● Task:
Copy out each line exactly as it appears.

● Records for this exercise:

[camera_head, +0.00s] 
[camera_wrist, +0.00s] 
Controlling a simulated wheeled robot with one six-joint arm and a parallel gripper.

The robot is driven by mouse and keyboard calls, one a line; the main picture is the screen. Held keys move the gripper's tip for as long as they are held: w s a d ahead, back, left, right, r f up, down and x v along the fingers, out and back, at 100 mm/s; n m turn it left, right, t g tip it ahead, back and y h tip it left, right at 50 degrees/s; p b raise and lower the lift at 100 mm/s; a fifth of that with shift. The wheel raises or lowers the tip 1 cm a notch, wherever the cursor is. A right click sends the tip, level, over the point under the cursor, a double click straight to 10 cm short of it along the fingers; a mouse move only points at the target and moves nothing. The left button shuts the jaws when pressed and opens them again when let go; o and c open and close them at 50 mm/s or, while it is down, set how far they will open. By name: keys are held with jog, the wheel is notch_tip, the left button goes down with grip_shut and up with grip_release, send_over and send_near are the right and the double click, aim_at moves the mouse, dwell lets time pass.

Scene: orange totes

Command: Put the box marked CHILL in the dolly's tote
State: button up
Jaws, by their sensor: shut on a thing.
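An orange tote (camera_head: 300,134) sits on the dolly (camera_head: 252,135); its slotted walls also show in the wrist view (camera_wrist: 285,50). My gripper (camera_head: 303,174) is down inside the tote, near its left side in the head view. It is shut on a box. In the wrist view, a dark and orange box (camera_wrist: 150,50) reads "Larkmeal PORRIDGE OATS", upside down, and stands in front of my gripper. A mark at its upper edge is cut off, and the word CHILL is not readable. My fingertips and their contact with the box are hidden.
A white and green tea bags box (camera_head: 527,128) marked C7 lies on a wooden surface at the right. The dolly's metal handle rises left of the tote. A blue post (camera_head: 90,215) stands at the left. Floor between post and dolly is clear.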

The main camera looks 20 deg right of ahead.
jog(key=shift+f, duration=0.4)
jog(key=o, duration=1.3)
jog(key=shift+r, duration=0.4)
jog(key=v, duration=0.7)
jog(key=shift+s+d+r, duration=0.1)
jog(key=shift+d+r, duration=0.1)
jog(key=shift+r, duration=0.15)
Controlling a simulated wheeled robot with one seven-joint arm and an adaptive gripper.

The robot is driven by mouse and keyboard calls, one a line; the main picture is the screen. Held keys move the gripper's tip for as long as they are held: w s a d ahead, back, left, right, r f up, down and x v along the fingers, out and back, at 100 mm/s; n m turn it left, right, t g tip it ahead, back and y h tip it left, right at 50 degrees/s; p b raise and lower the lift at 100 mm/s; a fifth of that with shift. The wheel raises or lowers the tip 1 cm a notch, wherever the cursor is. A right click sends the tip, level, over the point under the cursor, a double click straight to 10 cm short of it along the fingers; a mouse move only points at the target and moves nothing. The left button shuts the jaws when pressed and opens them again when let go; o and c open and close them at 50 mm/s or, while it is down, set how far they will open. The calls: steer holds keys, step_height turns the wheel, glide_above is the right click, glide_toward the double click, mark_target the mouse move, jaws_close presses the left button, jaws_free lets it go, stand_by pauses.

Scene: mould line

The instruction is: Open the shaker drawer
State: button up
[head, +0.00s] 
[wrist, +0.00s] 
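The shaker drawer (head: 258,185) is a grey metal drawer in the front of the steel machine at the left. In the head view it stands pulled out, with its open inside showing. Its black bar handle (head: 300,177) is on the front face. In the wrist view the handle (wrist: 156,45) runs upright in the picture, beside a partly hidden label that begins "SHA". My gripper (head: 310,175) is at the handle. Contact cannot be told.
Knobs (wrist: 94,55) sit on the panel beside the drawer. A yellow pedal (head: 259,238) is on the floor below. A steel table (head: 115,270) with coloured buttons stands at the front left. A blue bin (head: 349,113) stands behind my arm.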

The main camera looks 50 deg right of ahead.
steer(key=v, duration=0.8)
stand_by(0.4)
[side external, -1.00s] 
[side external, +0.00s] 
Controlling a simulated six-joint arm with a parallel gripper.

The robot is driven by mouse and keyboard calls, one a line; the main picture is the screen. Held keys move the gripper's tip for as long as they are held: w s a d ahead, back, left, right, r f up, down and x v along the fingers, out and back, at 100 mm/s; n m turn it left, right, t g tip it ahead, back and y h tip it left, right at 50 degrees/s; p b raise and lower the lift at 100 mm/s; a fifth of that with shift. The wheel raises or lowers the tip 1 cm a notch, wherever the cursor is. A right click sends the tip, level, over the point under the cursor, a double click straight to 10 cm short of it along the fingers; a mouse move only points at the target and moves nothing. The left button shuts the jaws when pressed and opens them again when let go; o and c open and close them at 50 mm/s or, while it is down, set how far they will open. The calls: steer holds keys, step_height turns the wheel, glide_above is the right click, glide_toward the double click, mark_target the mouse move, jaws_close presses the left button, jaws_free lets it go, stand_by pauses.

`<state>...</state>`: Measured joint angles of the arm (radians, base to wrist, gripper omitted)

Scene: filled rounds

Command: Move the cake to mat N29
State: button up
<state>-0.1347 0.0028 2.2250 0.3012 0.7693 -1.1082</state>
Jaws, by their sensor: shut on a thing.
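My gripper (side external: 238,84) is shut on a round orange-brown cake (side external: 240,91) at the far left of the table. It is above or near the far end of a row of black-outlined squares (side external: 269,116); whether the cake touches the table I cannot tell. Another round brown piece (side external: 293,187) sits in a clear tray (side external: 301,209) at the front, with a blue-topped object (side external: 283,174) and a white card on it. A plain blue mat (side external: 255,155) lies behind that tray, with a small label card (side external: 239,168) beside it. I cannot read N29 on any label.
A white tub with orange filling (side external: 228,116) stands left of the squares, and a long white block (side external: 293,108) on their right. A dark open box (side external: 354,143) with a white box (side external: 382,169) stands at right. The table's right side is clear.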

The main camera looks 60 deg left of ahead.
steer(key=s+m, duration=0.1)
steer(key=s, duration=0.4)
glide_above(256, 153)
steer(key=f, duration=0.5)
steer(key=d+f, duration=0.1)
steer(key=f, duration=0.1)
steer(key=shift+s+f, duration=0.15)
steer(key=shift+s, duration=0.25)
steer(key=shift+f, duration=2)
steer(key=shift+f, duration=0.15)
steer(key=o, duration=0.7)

● Result:
[camera_head, +0.00s] 
[camera_wrist, +0.00s] 
Controlling a simulated wheeled robot with one six-joint arm and a parallel gripper.

The robot is driven by mouse and keyboard calls, one a line; the main picture is the screen. Held keys move the gripper's tip for as long as they are held: w s a d ahead, back, left, right, r f up, down and x v along the fingers, out and back, at 100 mm/s; n m turn it left, right, t g tip it ahead, back and y h tip it left, right at 50 degrees/s; p b raise and lower the lift at 100 mm/s; a fifth of that with shift. The wheel raises or lowers the tip 1 cm a notch, wherever the cursor is. A right click sends the tip, level, over the point under the cursor, a double click straight to 10 cm short of it along the fingers; a mouse move only points at the target and moves nothing. The left button shuts the jaws when pressed and opens them again when let go; o and c open and close them at 50 mm/s or, while it is down, set how far they will open. By name: keys are held with jog, the wheel is notch_tip, the left button goes down with grip_shut and up with grip_release, send_over and send_near are the right and the double click, aim_at moves the mouse, dwell lets time pass.

Scene: orange totes

Command: Put the box marked CHILL in the dolly's tote
State: button up
Jaws, by their sensor: shut on a thing.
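An orange tote (camera_head: 300,134) sits on the dolly (camera_head: 252,135); its slotted walls also show in the wrist view (camera_wrist: 285,50). My gripper (camera_head: 303,174) is down inside the tote, near its left side in the head view. It is shut on a box. In the wrist view, a dark and orange box (camera_wrist: 150,50) reads "Larkmeal PORRIDGE OATS", upside down, and stands in front of my gripper. A mark at its upper edge is cut off, and the word CHILL is not readable. My fingertips and their contact with the box are hidden.
A white and green tea bags box (camera_head: 527,128) marked C7 lies on a wooden surface at the right. The dolly's metal handle rises left of the tote. A blue post (camera_head: 90,215) stands at the left. Floor between post and dolly is clear.

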The main camera looks 20 deg right of ahead.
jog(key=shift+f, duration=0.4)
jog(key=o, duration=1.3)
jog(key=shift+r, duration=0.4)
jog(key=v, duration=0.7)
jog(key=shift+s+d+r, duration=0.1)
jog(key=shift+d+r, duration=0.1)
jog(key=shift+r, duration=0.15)
Controlling a simulated wheeled robot with one seven-joint arm and an adaptive gripper.

The robot is driven by mouse and keyboard calls, one a line; the main picture is the screen. Held keys move the gripper's tip for as long as they are held: w s a d ahead, back, left, right, r f up, down and x v along the fingers, out and back, at 100 mm/s; n m turn it left, right, t g tip it ahead, back and y h tip it left, right at 50 degrees/s; p b raise and lower the lift at 100 mm/s; a fifth of that with shift. The wheel raises or lowers the tip 1 cm a notch, wherever the cursor is. A right click sends the tip, level, over the point under the cursor, a double click straight to 10 cm short of it along the fingers; a mouse move only points at the target and moves nothing. The left button shuts the jaws when pressed and opens them again when let go; o and c open and close them at 50 mm/s or, while it is down, set how far they will open. The calls: steer holds keys, step_height turns the wheel, glide_above is the right click, glide_toward the double click, mark_target the mouse move, jaws_close presses the left button, jaws_free lets it go, stand_by pauses.

Scene: mould line

The instruction is: Open the shaker drawer
State: button up
[head, +0.00s] 
[wrist, +0.00s] 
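The shaker drawer (head: 258,185) is a grey metal drawer in the front of the steel machine at the left. In the head view it stands pulled out, with its open inside showing. Its black bar handle (head: 300,177) is on the front face. In the wrist view the handle (wrist: 156,45) runs upright in the picture, beside a partly hidden label that begins "SHA". My gripper (head: 310,175) is at the handle. Contact cannot be told.
Knobs (wrist: 94,55) sit on the panel beside the drawer. A yellow pedal (head: 259,238) is on the floor below. A steel table (head: 115,270) with coloured buttons stands at the front left. A blue bin (head: 349,113) stands behind my arm.

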The main camera looks 50 deg right of ahead.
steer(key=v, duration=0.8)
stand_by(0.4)
[side external, -1.00s] 
[side external, +0.00s] 
Controlling a simulated six-joint arm with a parallel gripper.

The robot is driven by mouse and keyboard calls, one a line; the main picture is the screen. Held keys move the gripper's tip for as long as they are held: w s a d ahead, back, left, right, r f up, down and x v along the fingers, out and back, at 100 mm/s; n m turn it left, right, t g tip it ahead, back and y h tip it left, right at 50 degrees/s; p b raise and lower the lift at 100 mm/s; a fifth of that with shift. The wheel raises or lowers the tip 1 cm a notch, wherever the cursor is. A right click sends the tip, level, over the point under the cursor, a double click straight to 10 cm short of it along the fingers; a mouse move only points at the target and moves nothing. The left button shuts the jaws when pressed and opens them again when let go; o and c open and close them at 50 mm/s or, while it is down, set how far they will open. The calls: steer holds keys, step_height turns the wheel, glide_above is the right click, glide_toward the double click, mark_target the mouse move, jaws_close presses the left button, jaws_free lets it go, stand_by pauses.

`<state>...</state>`: Measured joint angles of the arm (radians, base to wrist, gripper omitted)

Scene: filled rounds

Command: Move the cake to mat N29
State: button up
<state>-0.1347 0.0028 2.2250 0.3012 0.7693 -1.1082</state>
Jaws, by their sensor: shut on a thing.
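My gripper (side external: 238,84) is shut on a round orange-brown cake (side external: 240,91) at the far left of the table. It is above or near the far end of a row of black-outlined squares (side external: 269,116); whether the cake touches the table I cannot tell. Another round brown piece (side external: 293,187) sits in a clear tray (side external: 301,209) at the front, with a blue-topped object (side external: 283,174) and a white card on it. A plain blue mat (side external: 255,155) lies behind that tray, with a small label card (side external: 239,168) beside it. I cannot read N29 on any label.
A white tub with orange filling (side external: 228,116) stands left of the squares, and a long white block (side external: 293,108) on their right. A dark open box (side external: 354,143) with a white box (side external: 382,169) stands at right. The table's right side is clear.

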The main camera looks 60 deg left of ahead.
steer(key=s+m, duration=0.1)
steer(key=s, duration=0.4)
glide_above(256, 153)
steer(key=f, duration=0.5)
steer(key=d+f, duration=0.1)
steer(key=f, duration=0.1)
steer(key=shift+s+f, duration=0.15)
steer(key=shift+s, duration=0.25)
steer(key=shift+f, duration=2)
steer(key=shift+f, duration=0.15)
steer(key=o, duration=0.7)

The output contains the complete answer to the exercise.